• [Problem description] Copy each line containing the word "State" from the records that follow, please.

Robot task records
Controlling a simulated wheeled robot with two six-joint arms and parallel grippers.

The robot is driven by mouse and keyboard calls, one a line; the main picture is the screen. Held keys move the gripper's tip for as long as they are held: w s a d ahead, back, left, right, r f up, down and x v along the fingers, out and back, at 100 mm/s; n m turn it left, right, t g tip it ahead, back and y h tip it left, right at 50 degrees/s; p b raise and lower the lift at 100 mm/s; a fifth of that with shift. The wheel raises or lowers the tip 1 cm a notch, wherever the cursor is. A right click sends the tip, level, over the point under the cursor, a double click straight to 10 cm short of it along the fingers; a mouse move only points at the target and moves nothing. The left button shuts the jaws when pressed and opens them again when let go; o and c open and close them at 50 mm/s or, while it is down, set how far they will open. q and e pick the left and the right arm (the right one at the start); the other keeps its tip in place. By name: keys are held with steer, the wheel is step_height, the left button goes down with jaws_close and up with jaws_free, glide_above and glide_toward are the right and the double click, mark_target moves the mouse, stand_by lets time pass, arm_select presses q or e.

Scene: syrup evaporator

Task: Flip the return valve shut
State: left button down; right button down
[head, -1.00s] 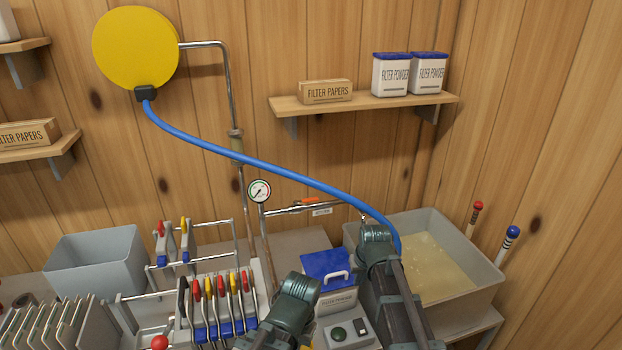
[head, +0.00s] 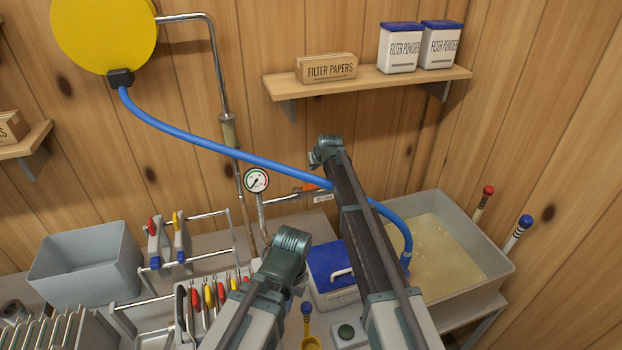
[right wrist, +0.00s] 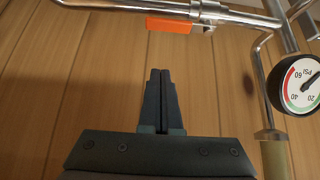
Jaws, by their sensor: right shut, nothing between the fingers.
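A pressure gauge (head: 256,180) stands left of the handle. A blue hose (head: 215,147) crosses behind my right arm to a grey tub of liquid (head: 490,240). A shelf (head: 375,82) with boxes is above. A blue-lidded box (head: 325,265) sits below the pipe.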

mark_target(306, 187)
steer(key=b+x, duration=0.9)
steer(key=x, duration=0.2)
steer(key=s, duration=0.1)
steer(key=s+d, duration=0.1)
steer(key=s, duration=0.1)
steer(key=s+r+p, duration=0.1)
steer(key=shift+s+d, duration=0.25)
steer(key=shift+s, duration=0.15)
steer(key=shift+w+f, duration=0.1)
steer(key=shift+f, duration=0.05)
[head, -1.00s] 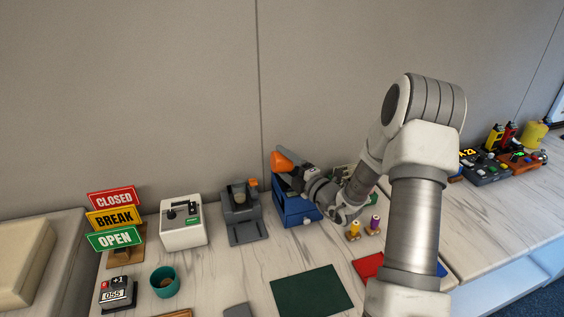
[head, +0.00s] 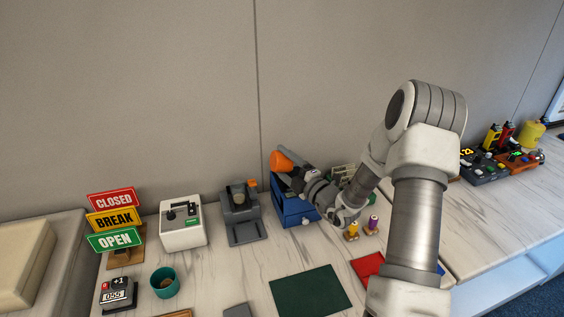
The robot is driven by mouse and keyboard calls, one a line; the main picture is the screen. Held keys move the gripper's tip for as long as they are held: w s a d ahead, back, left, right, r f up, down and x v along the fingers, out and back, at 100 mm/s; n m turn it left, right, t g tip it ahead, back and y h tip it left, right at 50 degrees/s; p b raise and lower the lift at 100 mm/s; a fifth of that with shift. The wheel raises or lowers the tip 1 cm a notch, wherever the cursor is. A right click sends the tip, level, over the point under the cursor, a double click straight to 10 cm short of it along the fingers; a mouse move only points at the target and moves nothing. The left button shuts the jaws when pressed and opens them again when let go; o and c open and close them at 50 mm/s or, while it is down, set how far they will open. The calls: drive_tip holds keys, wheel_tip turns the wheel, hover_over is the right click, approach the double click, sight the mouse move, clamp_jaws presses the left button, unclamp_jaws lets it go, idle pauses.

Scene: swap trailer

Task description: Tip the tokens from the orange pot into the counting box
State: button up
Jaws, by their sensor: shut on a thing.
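The orange pot (head: 281,159) is held up by my gripper (head: 296,170), just above the far side of a blue box (head: 290,208). The pot is tilted, with its wide part toward the upper left. Its mouth and any tokens in it cannot be made out. My gripper is shut on it; my wrist partly covers the blue box. No box is clearly marked as the counting box.
A grey machine (head: 241,213) and a white box (head: 183,225) stand to the left. A teal pot (head: 165,282), a counter (head: 116,292) and signs (head: 113,220) are further left. Spools (head: 352,230) stand close below my wrist. A green mat (head: 311,291) lies clear in front.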

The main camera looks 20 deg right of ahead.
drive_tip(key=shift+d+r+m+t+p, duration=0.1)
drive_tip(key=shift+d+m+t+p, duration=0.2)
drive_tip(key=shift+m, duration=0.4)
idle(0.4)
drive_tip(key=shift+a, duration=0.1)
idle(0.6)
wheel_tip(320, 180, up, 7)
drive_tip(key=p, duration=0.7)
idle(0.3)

• [Output of the task]
State: left button down; right button down
State: button up

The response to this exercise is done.